As an epistemological instrument, code has the interesting property of representing both the intellectual and material labor of scholarly argument in computational research. Code affords method not as a prosaic, descriptive abstraction, but as the actual, executable inscription of methodology. However, the code underpinning the methodological elements of the discourse are themselves not presented as elements in the discourse. Their status is akin to how data and facts are colloquially perceived, as givens, objective and neutral pieces of information or observable objects. But like data (Gitelman 2013) and facts (Betti 2015), code is unlikely to be ever ‘clean’, ‘unbiased’, or ‘neutral’ (cf. also Berry 2014). Code is the result of a particular literacy (cf. for instance Knuth 1984, Kittler 1993, Vee 2013) that encompasses the skills to read and write code, create and relate larger code constructs and code objects and to express concepts, ideas, and argument. And like text code can be wielded to gain a certain intended effect or have unintended side effects (cf. e.g. McPherson 2012). In other words: code has rhetorics. Therefore, what Joanna Drucker (2011) holds about data—that rather than ‘given’ data should be called ‘capta’, i.e. ‘that which was taken’—is the more true for code: it is a symbolic system with its own rhetoric and cultural embeddedness (Marino 2006) and latent agency (Van Zundert 2016). Thus, rather than accepting code and its workings as an unproblematic expression of a mathematically neutral or abstract mechanism, it should be regarded as a first-order part of a discourse that should be under peer scrutiny as a whole. If code and coding are substantial constituting parts of the argument, then it would be quite extraordinary to not subject these to the same forms of scrutiny and accountability. Yet code hardly ever is regarded as scholarly output, and if it is published at all it is seldom or never evaluated (cf. Schreibman, Mandell, and Olsen 2011).
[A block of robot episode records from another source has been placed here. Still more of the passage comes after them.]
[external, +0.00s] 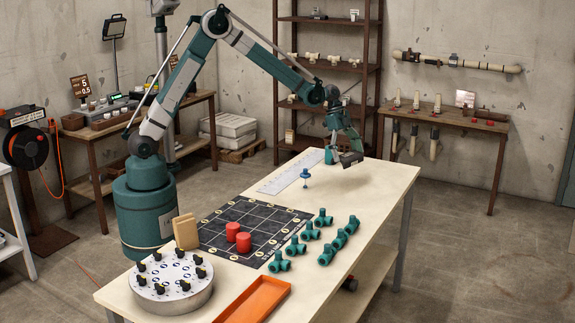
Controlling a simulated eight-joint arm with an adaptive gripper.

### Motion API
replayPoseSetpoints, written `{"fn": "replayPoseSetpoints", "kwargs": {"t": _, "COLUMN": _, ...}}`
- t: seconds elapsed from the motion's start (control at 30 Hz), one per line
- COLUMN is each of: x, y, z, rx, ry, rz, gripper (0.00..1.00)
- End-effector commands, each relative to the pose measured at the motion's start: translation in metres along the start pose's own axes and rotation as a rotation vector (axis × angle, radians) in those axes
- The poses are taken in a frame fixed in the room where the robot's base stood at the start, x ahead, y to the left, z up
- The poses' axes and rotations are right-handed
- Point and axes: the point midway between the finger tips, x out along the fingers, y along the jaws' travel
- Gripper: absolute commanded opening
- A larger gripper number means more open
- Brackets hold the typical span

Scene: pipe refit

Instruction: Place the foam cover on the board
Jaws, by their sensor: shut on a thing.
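My gripper (347,150) is over the far right part of the table, beyond the grid board. It is shut on a small dark grey piece (352,159), held just above the tabletop. The piece is too small to tell whether it is the foam cover, and the fingers are hard to make out. A dark board with a white grid (217,240) lies flat mid-table.
Several green pipe fittings (323,217) lie right of the board. A blue stemmed piece (305,176) stands near a pale flat strip (285,176). Tan blocks (186,231), a round dial plate (171,276) and an orange tray (252,301) occupy the near end. The table's (375,190) far right is clear.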

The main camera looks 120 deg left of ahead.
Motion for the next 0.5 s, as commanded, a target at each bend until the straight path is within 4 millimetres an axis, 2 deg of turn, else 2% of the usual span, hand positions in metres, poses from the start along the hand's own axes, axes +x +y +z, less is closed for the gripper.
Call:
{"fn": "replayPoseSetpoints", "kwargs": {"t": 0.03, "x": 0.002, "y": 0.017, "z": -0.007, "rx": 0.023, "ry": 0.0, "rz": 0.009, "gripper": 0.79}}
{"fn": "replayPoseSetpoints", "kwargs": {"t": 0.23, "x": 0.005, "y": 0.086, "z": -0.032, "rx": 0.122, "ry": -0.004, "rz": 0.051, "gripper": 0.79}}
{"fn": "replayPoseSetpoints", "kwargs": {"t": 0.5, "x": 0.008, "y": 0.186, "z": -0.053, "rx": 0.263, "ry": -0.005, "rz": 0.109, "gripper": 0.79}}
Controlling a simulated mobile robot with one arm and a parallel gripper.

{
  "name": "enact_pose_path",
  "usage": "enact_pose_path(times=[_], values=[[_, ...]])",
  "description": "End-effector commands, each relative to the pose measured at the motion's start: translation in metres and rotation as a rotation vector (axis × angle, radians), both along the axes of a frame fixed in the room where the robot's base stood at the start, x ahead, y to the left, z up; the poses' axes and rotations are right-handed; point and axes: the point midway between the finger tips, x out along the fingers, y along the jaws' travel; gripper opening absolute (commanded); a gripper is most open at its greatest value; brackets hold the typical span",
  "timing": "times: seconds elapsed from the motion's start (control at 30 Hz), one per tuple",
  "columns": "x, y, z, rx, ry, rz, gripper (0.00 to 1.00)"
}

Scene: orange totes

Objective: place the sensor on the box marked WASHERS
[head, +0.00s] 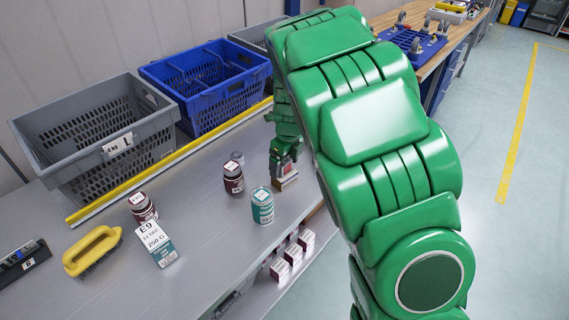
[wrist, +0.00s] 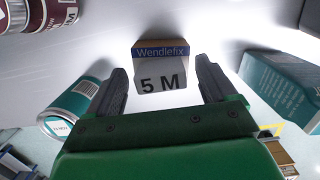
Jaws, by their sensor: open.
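My gripper (wrist: 163,90) is open, its two dark fingers on either side of a small box marked "Wendlefix 5 M" (wrist: 160,55). That box lies just beyond the fingertips, apart from them as far as I can tell. In the head view my gripper (head: 286,158) points down at the far end of the metal bench, over a small brown-and-white box (head: 287,183). A teal box (wrist: 283,82) shows at the right of the wrist view, its lettering unreadable. I cannot make out the word WASHERS anywhere, nor pick out the sensor.
A teal can (head: 262,206) and two maroon jars (head: 233,178) (head: 143,208) stand nearby. Grey (head: 95,140) and blue (head: 205,90) crates line the back. Small boxes (head: 293,254) sit on a lower shelf.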

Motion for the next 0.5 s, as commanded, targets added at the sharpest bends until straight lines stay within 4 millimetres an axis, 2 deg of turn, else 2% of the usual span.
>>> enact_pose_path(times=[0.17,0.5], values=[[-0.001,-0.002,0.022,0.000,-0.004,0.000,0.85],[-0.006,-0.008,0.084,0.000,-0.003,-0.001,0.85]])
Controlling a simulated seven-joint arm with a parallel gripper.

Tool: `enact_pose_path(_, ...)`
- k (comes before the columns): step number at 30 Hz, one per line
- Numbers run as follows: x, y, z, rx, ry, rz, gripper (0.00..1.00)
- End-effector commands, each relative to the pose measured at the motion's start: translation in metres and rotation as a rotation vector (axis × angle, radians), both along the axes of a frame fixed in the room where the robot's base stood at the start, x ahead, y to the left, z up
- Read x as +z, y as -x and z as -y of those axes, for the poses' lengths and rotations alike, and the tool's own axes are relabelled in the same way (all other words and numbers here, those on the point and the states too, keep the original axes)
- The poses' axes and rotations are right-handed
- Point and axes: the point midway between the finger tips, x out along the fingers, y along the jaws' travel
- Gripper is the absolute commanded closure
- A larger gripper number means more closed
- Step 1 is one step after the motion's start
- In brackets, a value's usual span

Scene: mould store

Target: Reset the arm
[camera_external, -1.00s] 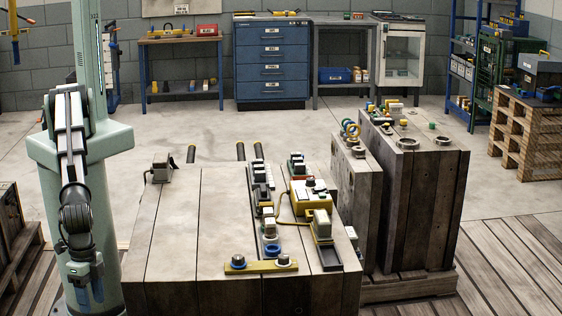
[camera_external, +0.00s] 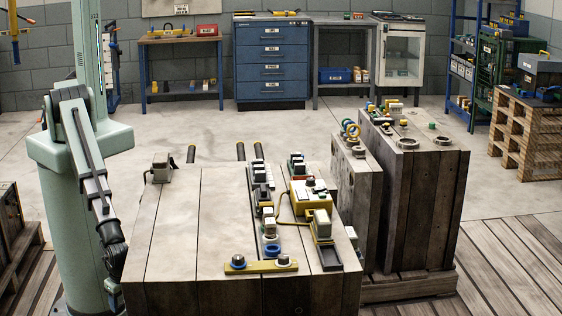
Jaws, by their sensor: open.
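My arm reaches down in front of the pale green column at the left, with its end low beside the left front corner of the wooden block table (camera_external: 165,235). My gripper (camera_external: 115,290) is at the lower end of the arm, small and dark, partly hard to make out against the column and the table side. It is open, and nothing shows between its fingers.
On the table's right half stand a yellow box (camera_external: 312,192), a yellow bar with two knobs (camera_external: 260,266) and a dark tray (camera_external: 327,258). A small grey device (camera_external: 161,167) sits at the back left corner. Taller wooden blocks (camera_external: 425,200) stand to the right.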

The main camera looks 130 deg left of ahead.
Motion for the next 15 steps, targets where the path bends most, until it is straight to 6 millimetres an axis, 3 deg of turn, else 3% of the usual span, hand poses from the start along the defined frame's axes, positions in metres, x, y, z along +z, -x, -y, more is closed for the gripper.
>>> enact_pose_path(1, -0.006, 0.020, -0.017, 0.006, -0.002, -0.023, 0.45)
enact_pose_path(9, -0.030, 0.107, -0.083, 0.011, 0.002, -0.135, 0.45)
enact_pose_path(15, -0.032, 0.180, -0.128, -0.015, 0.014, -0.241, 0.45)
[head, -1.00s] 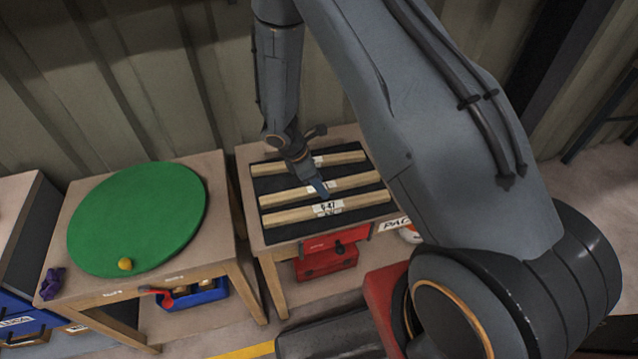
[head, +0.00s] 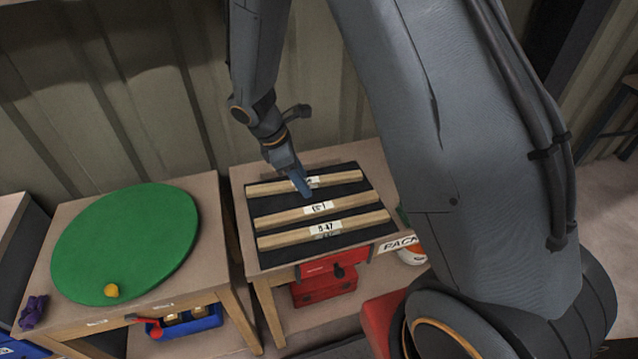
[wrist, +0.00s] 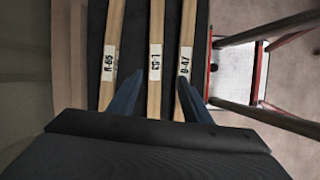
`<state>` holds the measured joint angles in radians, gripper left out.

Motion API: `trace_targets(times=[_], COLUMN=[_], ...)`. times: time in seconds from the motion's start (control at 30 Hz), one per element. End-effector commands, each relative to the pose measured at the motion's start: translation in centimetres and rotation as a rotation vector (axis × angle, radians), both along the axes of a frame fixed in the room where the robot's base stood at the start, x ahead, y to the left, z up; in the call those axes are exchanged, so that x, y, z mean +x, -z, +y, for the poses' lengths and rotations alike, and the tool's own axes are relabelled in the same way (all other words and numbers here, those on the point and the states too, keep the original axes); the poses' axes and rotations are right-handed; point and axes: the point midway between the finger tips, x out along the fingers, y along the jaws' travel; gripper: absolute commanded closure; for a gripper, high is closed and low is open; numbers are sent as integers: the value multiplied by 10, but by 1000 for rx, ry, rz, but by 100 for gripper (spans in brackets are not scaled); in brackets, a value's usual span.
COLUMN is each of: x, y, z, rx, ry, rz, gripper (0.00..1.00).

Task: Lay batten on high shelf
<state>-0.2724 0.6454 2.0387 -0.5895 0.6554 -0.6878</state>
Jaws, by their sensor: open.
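Three pale wooden battens with white labels lie side by side on a black mat (head: 345,190) on a wooden table (head: 240,178). The far batten (head: 345,177) is the left one in the wrist view (wrist: 112,40). The middle batten (head: 350,201) shows at the centre of the wrist view (wrist: 156,22). The near batten (head: 365,220) is the right one there (wrist: 187,30); its label seems to end in 47. My gripper (head: 304,188) is open and empty above the mat. In the wrist view its two blue fingers (wrist: 160,88) appear either side of the middle batten. No high shelf is clearly visible.
Red boxes (head: 325,285) sit under the batten table. A corrugated wall (head: 180,90) stands close behind.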

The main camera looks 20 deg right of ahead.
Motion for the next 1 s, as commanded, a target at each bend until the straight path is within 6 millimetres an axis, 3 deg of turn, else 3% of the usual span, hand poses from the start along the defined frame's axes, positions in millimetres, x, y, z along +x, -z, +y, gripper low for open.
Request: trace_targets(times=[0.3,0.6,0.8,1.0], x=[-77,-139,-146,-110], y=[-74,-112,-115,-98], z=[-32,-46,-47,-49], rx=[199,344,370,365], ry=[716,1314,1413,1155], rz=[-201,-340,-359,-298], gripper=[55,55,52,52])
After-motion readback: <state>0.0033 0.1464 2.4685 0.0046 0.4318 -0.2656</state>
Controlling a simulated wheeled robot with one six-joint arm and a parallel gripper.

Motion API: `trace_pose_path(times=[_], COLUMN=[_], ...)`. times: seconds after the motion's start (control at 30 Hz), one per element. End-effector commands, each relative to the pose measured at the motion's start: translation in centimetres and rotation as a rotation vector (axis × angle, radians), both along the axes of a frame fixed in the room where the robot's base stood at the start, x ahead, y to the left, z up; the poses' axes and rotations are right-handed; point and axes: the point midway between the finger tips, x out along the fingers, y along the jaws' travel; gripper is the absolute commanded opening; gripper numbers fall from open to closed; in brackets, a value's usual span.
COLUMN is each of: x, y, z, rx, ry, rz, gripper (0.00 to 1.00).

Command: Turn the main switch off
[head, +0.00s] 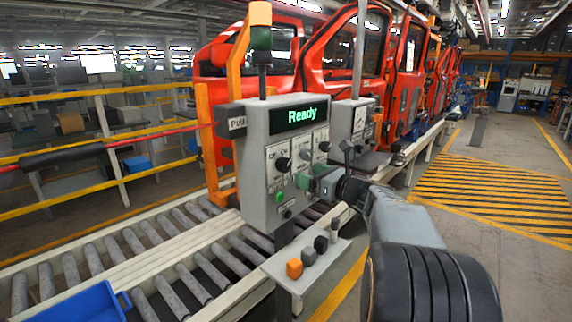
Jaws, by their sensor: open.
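A grey control box (256,205) stands on a post beside the conveyor, with a lit green "Ready" display (301,116) at its top. Below the display are rotary switches on pale label plates: a left one (283,164), a middle one (306,155) and a right one (325,146). Their labels are too small to read, so I cannot tell which is the main switch. A green button (280,196) and a dark knob (287,214) sit lower down. My gripper (309,183) is open at the lower right of the box face and hides part of it; contact cannot be told.
A second grey box (343,122) stands behind. A roller conveyor (165,250), a blue bin (85,305) and red doors (340,50) are nearby. Striped floor (495,190) at right is clear.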

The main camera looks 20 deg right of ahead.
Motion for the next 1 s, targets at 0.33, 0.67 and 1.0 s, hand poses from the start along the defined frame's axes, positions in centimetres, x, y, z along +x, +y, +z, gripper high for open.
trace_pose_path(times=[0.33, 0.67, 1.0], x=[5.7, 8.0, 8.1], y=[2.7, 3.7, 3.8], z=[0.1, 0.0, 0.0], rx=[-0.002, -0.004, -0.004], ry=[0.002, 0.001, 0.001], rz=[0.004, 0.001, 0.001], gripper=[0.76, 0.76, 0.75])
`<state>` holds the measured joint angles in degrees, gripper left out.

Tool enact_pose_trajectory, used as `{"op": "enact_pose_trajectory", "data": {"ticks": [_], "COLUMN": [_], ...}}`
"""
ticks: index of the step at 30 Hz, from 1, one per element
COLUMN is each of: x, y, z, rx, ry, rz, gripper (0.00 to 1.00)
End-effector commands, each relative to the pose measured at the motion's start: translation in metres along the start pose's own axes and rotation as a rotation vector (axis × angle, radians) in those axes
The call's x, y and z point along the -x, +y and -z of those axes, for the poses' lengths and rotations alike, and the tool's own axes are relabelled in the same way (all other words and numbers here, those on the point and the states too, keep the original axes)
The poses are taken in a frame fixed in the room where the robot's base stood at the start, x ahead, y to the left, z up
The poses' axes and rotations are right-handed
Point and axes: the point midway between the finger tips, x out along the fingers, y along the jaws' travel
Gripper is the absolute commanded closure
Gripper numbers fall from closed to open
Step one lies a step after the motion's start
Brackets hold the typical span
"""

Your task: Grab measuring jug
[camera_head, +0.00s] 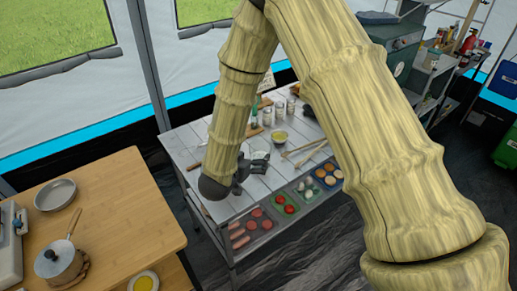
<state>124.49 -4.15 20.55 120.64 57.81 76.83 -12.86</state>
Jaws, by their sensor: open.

However, the acceptance of code as another form of scholarly argument presents problems to the current scholarly process of evaluation because of a lack of well-developed methods for reading, reviewing, and critiquing scholarly code. Digital humanities as a site of production of non-conventional research outputs—digital editions, web-based publications, new analytical methods, and computational tools for instance—has spurred the debate on evaluative practices in the humanities, exactly because practitioners of digital scholarship acknowledge that much of the relevant scholarship is not expressed in the form of traditional scholarly output. Yet the focus of review generally remains on “the fiction of ‘final outputs’ in digital scholarship” (Nowviskie 2011), on old form peer review (Antonijevic 2016), and on approximating equivalencies of digital content and traditional print publication (Presner 2012). Discussions around the evaluation of digital scholarship have thus “tended to focus primarily on establishing digital work as equivalent to print publications to make it count instead of considering how digital scholarship might transform knowledge practices” (Purdy and Walker 2010:178; Anderson and McPherson, 2011). As a reaction, digital scholars have stressed how peer review of digital scholarship should foremost consider how digital scholarship is different from conventional scholarship. They argue that review should be focussed on the process of developing, building, and knowledge creation (Nowviskie 2011), on the contrast and overlap between the representationality of conventional scholarship and the strong performative aspects of digital scholarship (Burgess and Hamming 2011), and on the specific medium of digital scholarship (Rockwell 2011).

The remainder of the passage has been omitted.